··· Data provided

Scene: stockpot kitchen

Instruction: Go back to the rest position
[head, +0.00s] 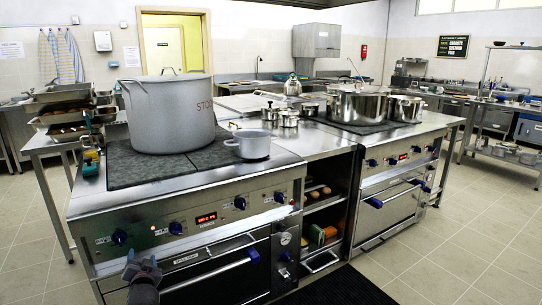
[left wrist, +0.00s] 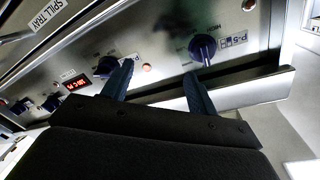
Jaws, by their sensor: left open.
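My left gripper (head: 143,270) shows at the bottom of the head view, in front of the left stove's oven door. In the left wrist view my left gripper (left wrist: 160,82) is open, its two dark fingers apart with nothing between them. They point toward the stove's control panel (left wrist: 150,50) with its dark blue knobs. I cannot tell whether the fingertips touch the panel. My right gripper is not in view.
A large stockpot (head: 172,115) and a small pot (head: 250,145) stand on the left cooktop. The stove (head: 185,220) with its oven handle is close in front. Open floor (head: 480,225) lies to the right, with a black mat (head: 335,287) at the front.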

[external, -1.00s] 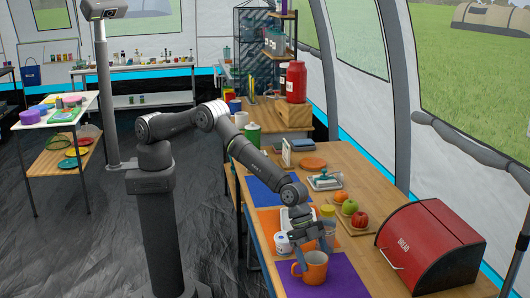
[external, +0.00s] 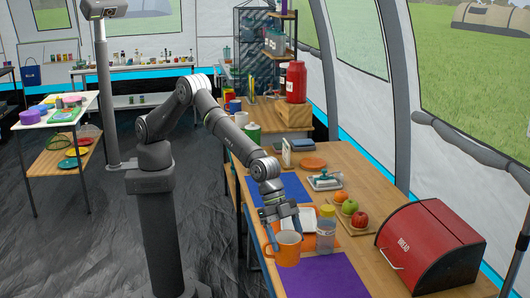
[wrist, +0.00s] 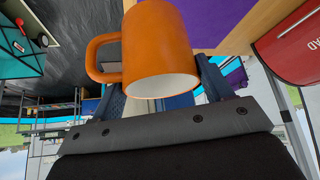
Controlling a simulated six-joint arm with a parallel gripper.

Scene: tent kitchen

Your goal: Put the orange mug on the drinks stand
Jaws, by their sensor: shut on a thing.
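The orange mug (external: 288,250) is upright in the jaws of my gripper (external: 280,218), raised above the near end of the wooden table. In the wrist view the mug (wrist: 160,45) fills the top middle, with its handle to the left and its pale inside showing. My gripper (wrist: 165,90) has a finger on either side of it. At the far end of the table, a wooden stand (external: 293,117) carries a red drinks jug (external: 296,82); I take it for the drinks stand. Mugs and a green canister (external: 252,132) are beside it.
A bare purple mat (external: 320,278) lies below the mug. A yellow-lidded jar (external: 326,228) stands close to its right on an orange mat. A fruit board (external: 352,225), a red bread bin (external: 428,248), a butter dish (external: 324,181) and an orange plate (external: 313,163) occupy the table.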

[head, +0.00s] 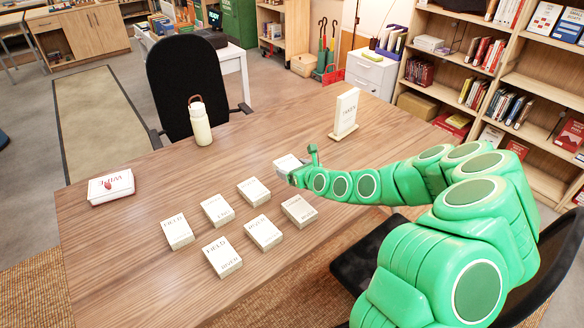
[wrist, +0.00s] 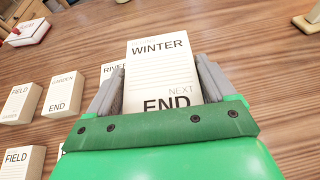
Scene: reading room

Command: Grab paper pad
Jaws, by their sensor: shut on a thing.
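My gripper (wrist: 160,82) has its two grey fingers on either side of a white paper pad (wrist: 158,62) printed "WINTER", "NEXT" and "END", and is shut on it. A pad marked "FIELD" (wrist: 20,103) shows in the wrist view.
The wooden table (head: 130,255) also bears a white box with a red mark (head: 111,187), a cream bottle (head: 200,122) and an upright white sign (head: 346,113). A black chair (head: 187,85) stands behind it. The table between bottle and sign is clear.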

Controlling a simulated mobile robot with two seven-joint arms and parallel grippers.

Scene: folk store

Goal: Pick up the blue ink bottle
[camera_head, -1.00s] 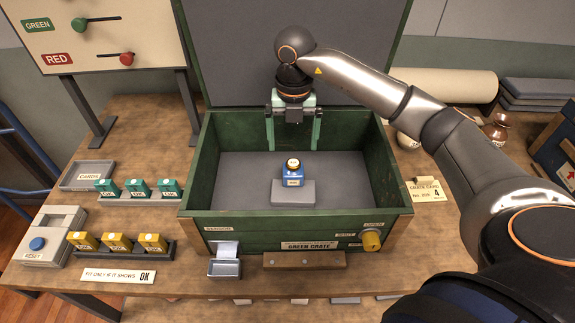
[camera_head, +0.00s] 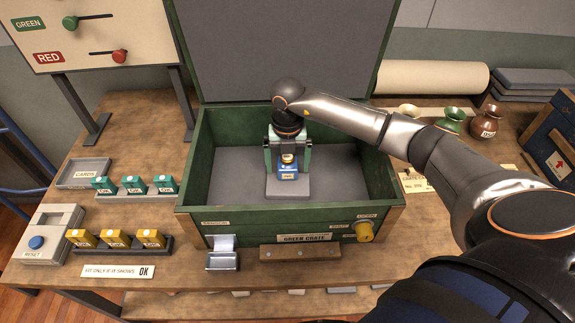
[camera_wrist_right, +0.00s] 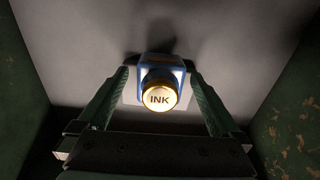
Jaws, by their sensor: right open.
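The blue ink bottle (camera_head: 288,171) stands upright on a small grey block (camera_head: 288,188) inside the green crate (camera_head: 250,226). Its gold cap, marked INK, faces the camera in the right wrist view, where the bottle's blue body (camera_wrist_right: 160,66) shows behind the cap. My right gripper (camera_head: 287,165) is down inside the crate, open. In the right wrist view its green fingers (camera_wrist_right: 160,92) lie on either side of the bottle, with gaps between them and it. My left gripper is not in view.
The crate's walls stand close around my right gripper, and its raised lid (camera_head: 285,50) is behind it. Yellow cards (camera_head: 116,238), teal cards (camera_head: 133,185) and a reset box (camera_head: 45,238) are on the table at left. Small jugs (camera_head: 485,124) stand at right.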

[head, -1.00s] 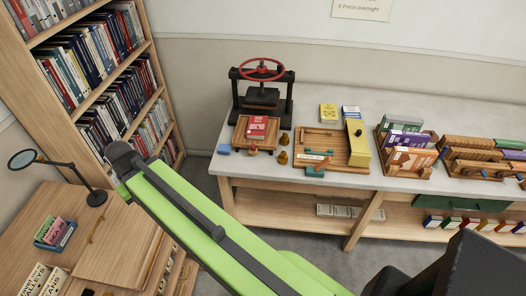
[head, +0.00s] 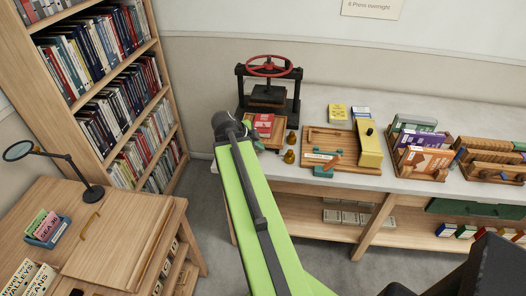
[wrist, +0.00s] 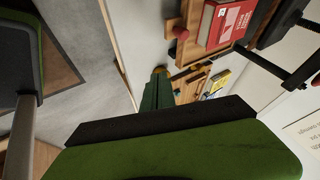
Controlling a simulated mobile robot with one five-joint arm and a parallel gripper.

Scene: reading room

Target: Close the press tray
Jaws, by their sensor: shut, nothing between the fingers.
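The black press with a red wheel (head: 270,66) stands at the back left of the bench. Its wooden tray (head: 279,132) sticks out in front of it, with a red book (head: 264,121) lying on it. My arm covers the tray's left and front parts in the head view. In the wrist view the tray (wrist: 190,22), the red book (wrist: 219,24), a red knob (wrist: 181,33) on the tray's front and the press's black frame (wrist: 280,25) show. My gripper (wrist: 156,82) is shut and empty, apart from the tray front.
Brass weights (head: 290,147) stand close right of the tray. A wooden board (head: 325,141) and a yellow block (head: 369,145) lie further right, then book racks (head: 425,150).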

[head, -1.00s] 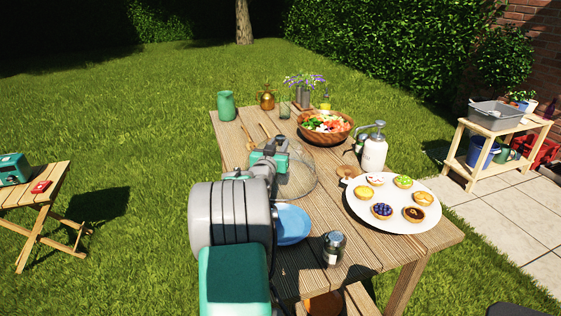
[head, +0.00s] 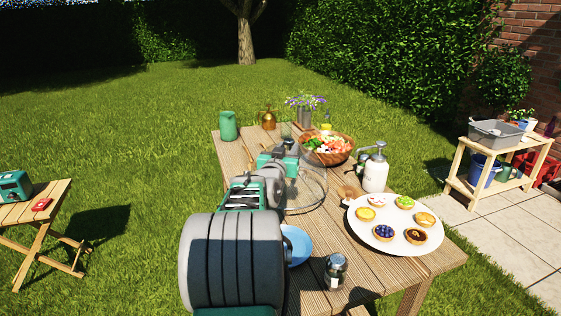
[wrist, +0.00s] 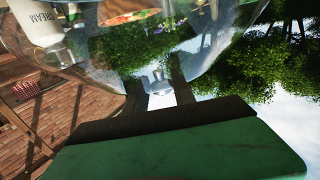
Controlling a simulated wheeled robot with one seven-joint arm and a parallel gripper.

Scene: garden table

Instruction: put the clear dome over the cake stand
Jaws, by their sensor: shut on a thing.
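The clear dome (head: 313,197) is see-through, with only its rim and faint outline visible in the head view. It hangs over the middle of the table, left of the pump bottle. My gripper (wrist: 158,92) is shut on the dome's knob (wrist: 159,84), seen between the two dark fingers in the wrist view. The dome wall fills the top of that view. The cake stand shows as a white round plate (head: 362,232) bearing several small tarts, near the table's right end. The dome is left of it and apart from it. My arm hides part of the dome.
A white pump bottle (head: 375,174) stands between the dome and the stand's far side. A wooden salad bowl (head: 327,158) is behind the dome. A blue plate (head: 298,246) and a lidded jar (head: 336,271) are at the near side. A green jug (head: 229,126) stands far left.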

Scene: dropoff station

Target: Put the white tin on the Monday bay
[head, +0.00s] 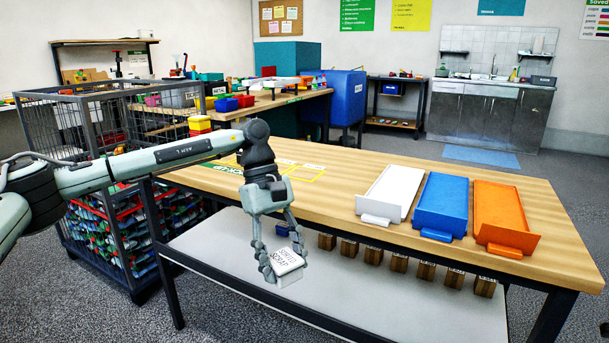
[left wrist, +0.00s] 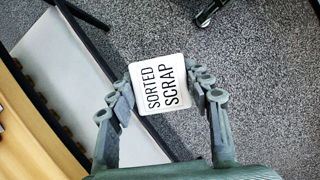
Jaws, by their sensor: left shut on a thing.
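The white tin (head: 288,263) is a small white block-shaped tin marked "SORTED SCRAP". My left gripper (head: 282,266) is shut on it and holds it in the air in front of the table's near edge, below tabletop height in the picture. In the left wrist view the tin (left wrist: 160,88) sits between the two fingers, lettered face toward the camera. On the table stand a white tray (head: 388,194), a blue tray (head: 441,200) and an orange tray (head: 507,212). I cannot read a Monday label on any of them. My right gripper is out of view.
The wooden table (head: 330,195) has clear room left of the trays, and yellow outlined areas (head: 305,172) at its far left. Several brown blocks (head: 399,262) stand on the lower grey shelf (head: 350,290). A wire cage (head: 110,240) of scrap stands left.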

······

Challenge.
Copy every record above exactly, leaving out the pictures.

Final answer.
Scene: stockpot kitchen

Instruction: Go back to the rest position
[head, +0.00s] 
[left wrist, +0.00s] 
Jaws, by their sensor: left open.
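My left gripper (head: 143,270) shows at the bottom of the head view, in front of the left stove's oven door. In the left wrist view my left gripper (left wrist: 160,82) is open, its two dark fingers apart with nothing between them. They point toward the stove's control panel (left wrist: 150,50) with its dark blue knobs. I cannot tell whether the fingertips touch the panel. My right gripper is not in view.
A large stockpot (head: 172,115) and a small pot (head: 250,145) stand on the left cooktop. The stove (head: 185,220) with its oven handle is close in front. Open floor (head: 480,225) lies to the right, with a black mat (head: 335,287) at the front.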

[external, -1.00s] 
[external, +0.00s] 
[wrist, +0.00s] 
Controlling a simulated six-joint arm with a parallel gripper.

Scene: tent kitchen

Your goal: Put the orange mug on the drinks stand
Jaws, by their sensor: shut on a thing.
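The orange mug (external: 288,250) is upright in the jaws of my gripper (external: 280,218), raised above the near end of the wooden table. In the wrist view the mug (wrist: 160,45) fills the top middle, with its handle to the left and its pale inside showing. My gripper (wrist: 165,90) has a finger on either side of it. At the far end of the table, a wooden stand (external: 293,117) carries a red drinks jug (external: 296,82); I take it for the drinks stand. Mugs and a green canister (external: 252,132) are beside it.
A bare purple mat (external: 320,278) lies below the mug. A yellow-lidded jar (external: 326,228) stands close to its right on an orange mat. A fruit board (external: 352,225), a red bread bin (external: 428,248), a butter dish (external: 324,181) and an orange plate (external: 313,163) occupy the table.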

[head, +0.00s] 
[wrist, +0.00s] 
Scene: reading room

Command: Grab paper pad
Jaws, by their sensor: shut on a thing.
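My gripper (wrist: 160,82) has its two grey fingers on either side of a white paper pad (wrist: 158,62) printed "WINTER", "NEXT" and "END", and is shut on it. A pad marked "FIELD" (wrist: 20,103) shows in the wrist view.
The wooden table (head: 130,255) also bears a white box with a red mark (head: 111,187), a cream bottle (head: 200,122) and an upright white sign (head: 346,113). A black chair (head: 187,85) stands behind it. The table between bottle and sign is clear.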

Controlling a simulated mobile robot with two seven-joint arms and parallel grippers.

Scene: folk store

Goal: Pick up the blue ink bottle
[camera_head, -1.00s] 
[camera_head, +0.00s] 
[camera_wrist_right, +0.00s] 
Jaws, by their sensor: right open.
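The blue ink bottle (camera_head: 288,171) stands upright on a small grey block (camera_head: 288,188) inside the green crate (camera_head: 250,226). Its gold cap, marked INK, faces the camera in the right wrist view, where the bottle's blue body (camera_wrist_right: 160,66) shows behind the cap. My right gripper (camera_head: 287,165) is down inside the crate, open. In the right wrist view its green fingers (camera_wrist_right: 160,92) lie on either side of the bottle, with gaps between them and it. My left gripper is not in view.
The crate's walls stand close around my right gripper, and its raised lid (camera_head: 285,50) is behind it. Yellow cards (camera_head: 116,238), teal cards (camera_head: 133,185) and a reset box (camera_head: 45,238) are on the table at left. Small jugs (camera_head: 485,124) stand at right.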

[head, -1.00s] 
[head, +0.00s] 
[wrist, +0.00s] 
Controlling a simulated mobile robot with one five-joint arm and a parallel gripper.

Scene: reading room

Target: Close the press tray
Jaws, by their sensor: shut, nothing between the fingers.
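The black press with a red wheel (head: 270,66) stands at the back left of the bench. Its wooden tray (head: 279,132) sticks out in front of it, with a red book (head: 264,121) lying on it. My arm covers the tray's left and front parts in the head view. In the wrist view the tray (wrist: 190,22), the red book (wrist: 219,24), a red knob (wrist: 181,33) on the tray's front and the press's black frame (wrist: 280,25) show. My gripper (wrist: 156,82) is shut and empty, apart from the tray front.
Brass weights (head: 290,147) stand close right of the tray. A wooden board (head: 325,141) and a yellow block (head: 369,145) lie further right, then book racks (head: 425,150).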

[head, -1.00s] 
[head, +0.00s] 
[wrist, +0.00s] 
Controlling a simulated wheeled robot with one seven-joint arm and a parallel gripper.

Scene: garden table

Instruction: put the clear dome over the cake stand
Jaws, by their sensor: shut on a thing.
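The clear dome (head: 313,197) is see-through, with only its rim and faint outline visible in the head view. It hangs over the middle of the table, left of the pump bottle. My gripper (wrist: 158,92) is shut on the dome's knob (wrist: 159,84), seen between the two dark fingers in the wrist view. The dome wall fills the top of that view. The cake stand shows as a white round plate (head: 362,232) bearing several small tarts, near the table's right end. The dome is left of it and apart from it. My arm hides part of the dome.
A white pump bottle (head: 375,174) stands between the dome and the stand's far side. A wooden salad bowl (head: 327,158) is behind the dome. A blue plate (head: 298,246) and a lidded jar (head: 336,271) are at the near side. A green jug (head: 229,126) stands far left.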

Scene: dropoff station

Target: Put the white tin on the Monday bay
[head, +0.00s] 
[left wrist, +0.00s] 
Jaws, by their sensor: left shut on a thing.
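The white tin (head: 288,263) is a small white block-shaped tin marked "SORTED SCRAP". My left gripper (head: 282,266) is shut on it and holds it in the air in front of the table's near edge, below tabletop height in the picture. In the left wrist view the tin (left wrist: 160,88) sits between the two fingers, lettered face toward the camera. On the table stand a white tray (head: 388,194), a blue tray (head: 441,200) and an orange tray (head: 507,212). I cannot read a Monday label on any of them. My right gripper is out of view.
The wooden table (head: 330,195) has clear room left of the trays, and yellow outlined areas (head: 305,172) at its far left. Several brown blocks (head: 399,262) stand on the lower grey shelf (head: 350,290). A wire cage (head: 110,240) of scrap stands left.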

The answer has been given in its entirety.